以後十数年の修行の功を認められ、33歳の時に一流相伝を受けた。
この時、吉田実連が老病のため、吉田実連の師匠である柴任美矩より播磨国明石市で審査を受けた等々のことは、『丹治峯均筆記』に詳しい。
柴任美矩は宮本武蔵の孫弟子にあたる。
立花峯均38歳のとき、兄・立花重根が逮捕粛清された事件に連座して、玄界灘の孤島・大蛇島(小呂島)へ流罪となった。
重根は籠居後、半年足らずで死亡するが、自害したとも暗殺されたとも言われる。
これは、隠居黒田光之の死後、その機を待っていた黒田綱政による光之派一掃の荒療治であり、立花峯均はこの粛清事件に巻き込まれた恰好であった。
それから7年後の、峯均45歳のとき、ようやく赦免されて帰還できた。
それでも、峯均は全面的に赦されたわけではなく、三兄・立花小左衛門増武の監督下におかれ、増武の領地・志摩郡青木村(福岡市西区)に住むようになった。
帰還早々の同じ年、峯均=寧拙は重要な仕事をした。
すなわち、兄・立花実山が遺した『南方録』七巻に対し、さらに「追加」「秘伝」の二巻を編集して増補したことであった。
峯均52歳のとき、宮本武蔵の流れをくむ筑前二天流第5代として、3人の門弟に兵法伝授した。
そのうち二人は、峯均の甥で、立花勇勝と立花種章(増寿)であり、もう一人は桐山丹英であった。
そうしてまた、立花峯均は57歳のとき、宮本武蔵の伝記『兵法大祖武州玄信公伝来』を書き上げた。
同時に、この武蔵伝記に附録するかたちで、「追加」として二祖・寺尾孫之允信正、三祖・柴任三左衛門美矩、四祖・吉田太郎右衛門実連の略伝を加え、また「自記」として自伝が附録した。

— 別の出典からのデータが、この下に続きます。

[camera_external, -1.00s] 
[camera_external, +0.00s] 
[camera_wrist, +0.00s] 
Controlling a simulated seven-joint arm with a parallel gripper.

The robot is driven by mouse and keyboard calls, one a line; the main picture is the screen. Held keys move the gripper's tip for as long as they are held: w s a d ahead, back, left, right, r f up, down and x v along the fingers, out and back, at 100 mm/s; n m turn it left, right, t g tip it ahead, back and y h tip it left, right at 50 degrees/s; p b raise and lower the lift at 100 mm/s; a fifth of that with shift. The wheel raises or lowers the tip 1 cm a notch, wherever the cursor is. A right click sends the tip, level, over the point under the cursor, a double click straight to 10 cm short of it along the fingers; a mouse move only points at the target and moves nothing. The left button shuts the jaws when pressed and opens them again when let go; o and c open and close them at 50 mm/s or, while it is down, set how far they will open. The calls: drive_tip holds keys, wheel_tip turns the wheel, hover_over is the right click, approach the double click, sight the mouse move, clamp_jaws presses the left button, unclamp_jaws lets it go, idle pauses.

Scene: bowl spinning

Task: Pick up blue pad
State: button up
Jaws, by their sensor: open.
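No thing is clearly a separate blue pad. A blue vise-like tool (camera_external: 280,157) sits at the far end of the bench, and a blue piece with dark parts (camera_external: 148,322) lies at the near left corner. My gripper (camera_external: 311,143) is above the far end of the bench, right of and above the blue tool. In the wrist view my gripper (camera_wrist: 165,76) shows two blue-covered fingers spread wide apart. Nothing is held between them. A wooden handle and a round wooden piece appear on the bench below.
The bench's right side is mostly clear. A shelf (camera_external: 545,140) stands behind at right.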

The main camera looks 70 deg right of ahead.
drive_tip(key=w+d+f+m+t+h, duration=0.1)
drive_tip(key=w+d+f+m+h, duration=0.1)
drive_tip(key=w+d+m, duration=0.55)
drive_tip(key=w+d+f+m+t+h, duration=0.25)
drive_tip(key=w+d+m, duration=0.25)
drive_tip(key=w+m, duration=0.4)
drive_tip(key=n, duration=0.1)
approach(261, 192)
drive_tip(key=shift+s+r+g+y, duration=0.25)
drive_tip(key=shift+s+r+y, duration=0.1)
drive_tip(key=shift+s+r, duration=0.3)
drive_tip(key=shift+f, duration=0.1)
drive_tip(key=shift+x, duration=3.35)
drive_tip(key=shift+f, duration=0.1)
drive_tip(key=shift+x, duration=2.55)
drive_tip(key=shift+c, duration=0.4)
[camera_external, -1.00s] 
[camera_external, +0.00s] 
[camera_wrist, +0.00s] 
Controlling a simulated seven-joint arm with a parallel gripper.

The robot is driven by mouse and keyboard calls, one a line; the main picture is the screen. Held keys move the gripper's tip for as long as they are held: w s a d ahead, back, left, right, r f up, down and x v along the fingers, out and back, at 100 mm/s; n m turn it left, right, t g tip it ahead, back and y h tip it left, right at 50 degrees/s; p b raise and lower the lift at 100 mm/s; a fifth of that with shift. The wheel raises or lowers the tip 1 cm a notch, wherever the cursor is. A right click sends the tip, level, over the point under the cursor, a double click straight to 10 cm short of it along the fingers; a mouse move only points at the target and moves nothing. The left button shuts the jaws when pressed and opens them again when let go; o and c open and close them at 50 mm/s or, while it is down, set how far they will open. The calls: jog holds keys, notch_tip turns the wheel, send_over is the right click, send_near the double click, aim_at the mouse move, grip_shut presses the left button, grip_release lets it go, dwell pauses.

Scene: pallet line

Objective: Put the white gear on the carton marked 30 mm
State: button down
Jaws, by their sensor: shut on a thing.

この文書は『丹治峯均筆記』という通称で知られている。
立花峯均は晩年、「半間庵」に隠棲し、丹治峯均入道廓巖を名乗った。
『薦野家譜』(福岡県立図書館所蔵)等によれば、丹治は先祖の姓である。
筑前国糟谷郡薦野城主となり薦野姓を称す。
戦国時代 (日本)期は大友氏の幕下となって歴戦、立花道雪に従って立花城に入り立花家を支える。
立花道雪・統虎(宗茂)父子よりの感状数十通と伝えられる。
増時の時に筑後国柳川城主立花宗茂の家老となり、一族の扱いを受けて立花姓を与えられる。
立花家は関ヶ原の戦いに西軍に味方して敗れたため、増時は筑前国主となった黒田長政の懇望に応じ、一類と共に仕え、秋月藩3万石の執事となる。
3代藩主黒田光之の時、3代目黒田重種が家老職となり、家禄1万500石、黒田姓を与えられて黒田平左衛門重種と称した。
ちなみに重種弟の吉左衛門増弘は6300石で兄弟ともに家老職に任ぜられ、長兄(妾腹)長左衛門重直も1500石を賜った。
「薦野氏系譜略二」によれば、延享2年(1745年)12月19日、命日はちょうど武蔵没後100年の月命日であった。
本当は15日に卒したが、遺言で19日としたと伝えている。
享年75。
戒名は無華斎廓巖宗朴居士。
博多の東林寺に葬る。
立花峯均には一女があったが、結婚後初産で死亡した。
峯均に男子なく、その家は断絶した。
ただ、茶書『南方録』と、宮本武蔵の伝記を含む『丹治峯均筆記』を遺したということで、茶の道と兵法の道の二つの道に貢献をした人物である。